* [Listed records]:

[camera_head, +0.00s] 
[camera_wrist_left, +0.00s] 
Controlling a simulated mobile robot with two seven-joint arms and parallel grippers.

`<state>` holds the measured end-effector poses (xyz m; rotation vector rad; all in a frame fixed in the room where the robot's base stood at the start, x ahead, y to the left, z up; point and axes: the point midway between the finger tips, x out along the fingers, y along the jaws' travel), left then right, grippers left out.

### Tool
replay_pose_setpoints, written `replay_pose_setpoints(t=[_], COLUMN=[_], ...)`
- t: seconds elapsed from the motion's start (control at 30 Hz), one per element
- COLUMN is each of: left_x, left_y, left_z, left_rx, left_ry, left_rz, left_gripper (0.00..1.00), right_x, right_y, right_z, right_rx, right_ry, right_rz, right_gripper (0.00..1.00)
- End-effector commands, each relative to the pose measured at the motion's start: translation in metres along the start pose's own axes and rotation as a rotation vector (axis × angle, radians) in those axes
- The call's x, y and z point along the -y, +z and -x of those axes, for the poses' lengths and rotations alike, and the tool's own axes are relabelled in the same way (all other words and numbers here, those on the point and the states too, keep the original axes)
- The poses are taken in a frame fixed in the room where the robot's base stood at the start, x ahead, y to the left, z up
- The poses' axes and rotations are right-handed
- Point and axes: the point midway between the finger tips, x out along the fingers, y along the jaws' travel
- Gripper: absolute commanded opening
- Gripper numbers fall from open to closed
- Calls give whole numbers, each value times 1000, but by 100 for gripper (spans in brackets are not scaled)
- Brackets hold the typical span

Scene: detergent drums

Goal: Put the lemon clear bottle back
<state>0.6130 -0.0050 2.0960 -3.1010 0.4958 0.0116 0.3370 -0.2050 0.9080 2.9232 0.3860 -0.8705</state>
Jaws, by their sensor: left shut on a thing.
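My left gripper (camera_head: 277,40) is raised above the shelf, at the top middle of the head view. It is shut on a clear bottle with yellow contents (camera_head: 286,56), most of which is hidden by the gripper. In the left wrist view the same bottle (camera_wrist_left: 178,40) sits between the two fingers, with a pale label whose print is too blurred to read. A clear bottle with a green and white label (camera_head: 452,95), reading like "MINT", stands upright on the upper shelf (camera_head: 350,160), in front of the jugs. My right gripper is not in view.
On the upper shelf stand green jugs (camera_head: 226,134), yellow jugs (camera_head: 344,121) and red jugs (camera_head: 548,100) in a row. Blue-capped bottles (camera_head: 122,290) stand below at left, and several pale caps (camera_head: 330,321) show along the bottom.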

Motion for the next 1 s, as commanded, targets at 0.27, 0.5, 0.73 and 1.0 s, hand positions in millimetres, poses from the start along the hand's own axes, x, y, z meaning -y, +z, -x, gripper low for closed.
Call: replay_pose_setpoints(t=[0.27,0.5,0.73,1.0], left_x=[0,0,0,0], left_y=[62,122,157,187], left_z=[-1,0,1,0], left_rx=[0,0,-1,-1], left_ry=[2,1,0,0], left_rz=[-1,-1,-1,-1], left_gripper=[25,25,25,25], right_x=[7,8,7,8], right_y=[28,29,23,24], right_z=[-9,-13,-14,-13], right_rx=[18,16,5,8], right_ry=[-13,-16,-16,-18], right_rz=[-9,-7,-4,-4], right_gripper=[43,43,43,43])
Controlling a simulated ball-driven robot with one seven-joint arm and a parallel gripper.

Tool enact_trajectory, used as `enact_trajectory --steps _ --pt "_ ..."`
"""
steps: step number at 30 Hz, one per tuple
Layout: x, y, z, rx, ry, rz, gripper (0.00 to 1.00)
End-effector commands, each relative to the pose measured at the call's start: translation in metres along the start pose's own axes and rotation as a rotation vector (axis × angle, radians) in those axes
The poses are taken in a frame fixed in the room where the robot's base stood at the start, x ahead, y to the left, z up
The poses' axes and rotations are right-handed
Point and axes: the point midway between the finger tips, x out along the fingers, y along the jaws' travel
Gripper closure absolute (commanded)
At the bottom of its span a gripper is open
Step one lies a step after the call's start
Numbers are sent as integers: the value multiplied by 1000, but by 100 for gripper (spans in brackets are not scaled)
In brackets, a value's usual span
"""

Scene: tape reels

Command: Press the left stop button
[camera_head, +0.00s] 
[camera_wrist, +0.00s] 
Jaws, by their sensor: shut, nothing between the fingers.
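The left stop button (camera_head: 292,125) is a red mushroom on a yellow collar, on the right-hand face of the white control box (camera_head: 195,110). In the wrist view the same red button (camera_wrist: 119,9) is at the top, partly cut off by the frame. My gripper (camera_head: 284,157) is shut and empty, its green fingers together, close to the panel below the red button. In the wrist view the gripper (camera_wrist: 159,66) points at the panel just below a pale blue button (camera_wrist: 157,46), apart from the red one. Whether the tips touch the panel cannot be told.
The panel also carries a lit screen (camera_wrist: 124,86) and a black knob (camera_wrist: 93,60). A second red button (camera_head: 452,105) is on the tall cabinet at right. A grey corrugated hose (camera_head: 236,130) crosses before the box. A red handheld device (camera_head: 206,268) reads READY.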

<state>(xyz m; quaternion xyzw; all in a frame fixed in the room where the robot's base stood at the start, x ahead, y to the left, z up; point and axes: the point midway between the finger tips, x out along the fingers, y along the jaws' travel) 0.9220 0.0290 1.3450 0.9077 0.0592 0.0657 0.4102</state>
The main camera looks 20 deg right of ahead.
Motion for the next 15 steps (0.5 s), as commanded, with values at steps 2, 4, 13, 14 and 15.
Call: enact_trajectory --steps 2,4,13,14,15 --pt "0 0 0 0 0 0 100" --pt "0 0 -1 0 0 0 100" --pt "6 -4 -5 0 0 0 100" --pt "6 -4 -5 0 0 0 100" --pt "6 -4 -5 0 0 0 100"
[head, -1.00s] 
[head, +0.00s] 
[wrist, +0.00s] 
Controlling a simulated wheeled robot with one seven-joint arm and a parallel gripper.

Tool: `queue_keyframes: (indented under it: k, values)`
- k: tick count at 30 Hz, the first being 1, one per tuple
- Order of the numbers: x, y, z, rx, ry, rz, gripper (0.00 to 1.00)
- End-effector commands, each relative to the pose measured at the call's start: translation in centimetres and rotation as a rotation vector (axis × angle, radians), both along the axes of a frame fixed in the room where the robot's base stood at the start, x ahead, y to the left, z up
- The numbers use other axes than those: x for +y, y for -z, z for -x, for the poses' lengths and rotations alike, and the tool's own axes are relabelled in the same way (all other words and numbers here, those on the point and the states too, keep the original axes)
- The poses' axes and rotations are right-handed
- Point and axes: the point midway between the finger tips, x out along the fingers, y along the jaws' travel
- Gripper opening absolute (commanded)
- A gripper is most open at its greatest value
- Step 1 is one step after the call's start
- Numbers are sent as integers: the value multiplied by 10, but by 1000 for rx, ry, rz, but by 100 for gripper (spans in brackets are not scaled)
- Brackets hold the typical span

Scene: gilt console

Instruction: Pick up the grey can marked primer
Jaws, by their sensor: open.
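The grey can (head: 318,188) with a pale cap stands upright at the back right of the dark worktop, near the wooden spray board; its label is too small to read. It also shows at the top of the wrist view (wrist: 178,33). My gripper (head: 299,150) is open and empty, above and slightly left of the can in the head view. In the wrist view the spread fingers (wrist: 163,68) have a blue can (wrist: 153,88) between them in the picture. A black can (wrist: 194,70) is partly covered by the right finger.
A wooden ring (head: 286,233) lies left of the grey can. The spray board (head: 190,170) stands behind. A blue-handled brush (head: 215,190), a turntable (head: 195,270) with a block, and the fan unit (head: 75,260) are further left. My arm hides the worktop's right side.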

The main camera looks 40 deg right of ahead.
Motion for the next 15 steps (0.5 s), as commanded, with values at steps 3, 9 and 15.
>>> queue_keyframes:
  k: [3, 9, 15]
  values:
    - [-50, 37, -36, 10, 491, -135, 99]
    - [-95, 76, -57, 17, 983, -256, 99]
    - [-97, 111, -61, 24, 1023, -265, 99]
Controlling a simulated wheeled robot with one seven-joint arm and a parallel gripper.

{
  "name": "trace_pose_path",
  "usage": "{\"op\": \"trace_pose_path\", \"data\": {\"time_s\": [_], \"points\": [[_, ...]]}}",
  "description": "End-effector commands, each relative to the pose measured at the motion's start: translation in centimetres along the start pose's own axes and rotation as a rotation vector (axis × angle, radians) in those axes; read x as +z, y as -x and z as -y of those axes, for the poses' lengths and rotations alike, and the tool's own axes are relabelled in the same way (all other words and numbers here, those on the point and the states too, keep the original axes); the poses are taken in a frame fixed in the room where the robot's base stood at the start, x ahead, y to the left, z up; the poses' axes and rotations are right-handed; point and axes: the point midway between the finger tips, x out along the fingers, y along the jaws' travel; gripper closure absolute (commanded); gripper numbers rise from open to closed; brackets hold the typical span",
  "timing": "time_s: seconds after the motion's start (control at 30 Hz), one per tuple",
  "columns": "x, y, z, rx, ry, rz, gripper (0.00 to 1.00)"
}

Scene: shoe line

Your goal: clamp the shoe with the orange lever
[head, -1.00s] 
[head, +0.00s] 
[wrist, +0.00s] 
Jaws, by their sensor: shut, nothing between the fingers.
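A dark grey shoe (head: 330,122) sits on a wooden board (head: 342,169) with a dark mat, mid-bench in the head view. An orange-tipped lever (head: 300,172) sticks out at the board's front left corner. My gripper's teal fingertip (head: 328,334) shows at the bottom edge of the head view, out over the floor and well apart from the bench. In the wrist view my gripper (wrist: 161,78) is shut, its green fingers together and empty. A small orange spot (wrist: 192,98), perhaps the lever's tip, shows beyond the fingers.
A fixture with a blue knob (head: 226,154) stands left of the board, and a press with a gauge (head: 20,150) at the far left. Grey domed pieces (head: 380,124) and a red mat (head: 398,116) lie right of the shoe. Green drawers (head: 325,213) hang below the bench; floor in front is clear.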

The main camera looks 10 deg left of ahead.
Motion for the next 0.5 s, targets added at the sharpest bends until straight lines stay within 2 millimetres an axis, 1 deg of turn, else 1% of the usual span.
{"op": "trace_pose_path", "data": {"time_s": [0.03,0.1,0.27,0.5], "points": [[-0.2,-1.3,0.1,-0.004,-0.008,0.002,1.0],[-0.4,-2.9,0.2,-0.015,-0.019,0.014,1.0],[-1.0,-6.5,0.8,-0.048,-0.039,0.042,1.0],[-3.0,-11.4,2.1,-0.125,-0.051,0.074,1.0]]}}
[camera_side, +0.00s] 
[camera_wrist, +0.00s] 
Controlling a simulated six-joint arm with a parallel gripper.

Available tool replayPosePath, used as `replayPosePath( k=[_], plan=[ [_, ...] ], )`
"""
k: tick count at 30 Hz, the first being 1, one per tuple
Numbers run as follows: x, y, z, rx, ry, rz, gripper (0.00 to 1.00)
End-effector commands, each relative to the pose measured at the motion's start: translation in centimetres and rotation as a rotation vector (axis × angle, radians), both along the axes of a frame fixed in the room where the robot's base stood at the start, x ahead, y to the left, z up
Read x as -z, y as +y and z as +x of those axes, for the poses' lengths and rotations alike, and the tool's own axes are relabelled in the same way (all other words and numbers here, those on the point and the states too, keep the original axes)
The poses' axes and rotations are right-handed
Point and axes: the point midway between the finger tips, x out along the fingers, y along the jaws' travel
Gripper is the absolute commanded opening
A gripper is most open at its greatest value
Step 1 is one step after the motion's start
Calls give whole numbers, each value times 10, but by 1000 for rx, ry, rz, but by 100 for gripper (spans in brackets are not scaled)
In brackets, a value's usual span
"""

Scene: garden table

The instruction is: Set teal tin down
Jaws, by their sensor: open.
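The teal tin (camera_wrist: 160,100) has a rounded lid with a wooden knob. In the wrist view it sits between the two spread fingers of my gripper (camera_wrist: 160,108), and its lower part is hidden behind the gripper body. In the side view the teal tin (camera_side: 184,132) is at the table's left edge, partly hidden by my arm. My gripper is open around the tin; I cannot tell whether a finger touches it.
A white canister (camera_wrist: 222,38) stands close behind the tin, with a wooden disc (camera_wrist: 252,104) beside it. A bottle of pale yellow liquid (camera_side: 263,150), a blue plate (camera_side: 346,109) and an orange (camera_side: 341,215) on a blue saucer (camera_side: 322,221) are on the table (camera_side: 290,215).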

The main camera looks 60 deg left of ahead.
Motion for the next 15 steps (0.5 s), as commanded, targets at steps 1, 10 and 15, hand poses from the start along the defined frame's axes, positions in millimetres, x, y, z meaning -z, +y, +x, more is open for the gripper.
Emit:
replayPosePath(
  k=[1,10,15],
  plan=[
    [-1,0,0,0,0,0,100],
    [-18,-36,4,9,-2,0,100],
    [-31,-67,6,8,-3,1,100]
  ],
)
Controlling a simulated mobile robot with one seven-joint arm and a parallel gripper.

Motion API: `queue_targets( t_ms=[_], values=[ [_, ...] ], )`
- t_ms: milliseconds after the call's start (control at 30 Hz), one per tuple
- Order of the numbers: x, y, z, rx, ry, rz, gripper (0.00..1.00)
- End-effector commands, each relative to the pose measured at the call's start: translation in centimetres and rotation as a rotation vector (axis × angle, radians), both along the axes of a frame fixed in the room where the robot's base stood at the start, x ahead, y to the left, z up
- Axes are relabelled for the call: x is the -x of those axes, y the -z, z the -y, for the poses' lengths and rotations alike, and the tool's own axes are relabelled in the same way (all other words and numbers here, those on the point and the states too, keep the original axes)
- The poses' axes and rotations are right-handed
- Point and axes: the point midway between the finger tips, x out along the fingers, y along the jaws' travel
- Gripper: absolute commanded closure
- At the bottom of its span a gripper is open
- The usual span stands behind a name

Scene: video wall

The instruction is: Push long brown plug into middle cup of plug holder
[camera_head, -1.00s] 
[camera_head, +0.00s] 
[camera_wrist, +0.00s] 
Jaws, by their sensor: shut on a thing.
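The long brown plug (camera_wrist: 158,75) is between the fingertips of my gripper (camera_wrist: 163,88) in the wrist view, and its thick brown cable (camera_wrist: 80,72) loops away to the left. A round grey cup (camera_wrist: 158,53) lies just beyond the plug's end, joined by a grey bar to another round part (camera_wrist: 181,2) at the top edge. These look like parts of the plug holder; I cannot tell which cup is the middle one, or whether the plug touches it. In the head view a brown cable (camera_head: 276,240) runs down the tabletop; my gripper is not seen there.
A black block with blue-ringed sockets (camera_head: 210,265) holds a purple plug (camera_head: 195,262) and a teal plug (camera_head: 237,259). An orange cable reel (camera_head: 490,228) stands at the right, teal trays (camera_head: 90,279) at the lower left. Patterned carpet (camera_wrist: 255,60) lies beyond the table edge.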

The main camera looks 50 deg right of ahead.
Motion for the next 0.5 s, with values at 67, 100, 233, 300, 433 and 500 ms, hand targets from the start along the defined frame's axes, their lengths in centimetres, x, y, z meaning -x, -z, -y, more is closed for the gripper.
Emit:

* [What you are asked to do]: Report only the number of lines that hold the word "Order".

* [Full output]: 2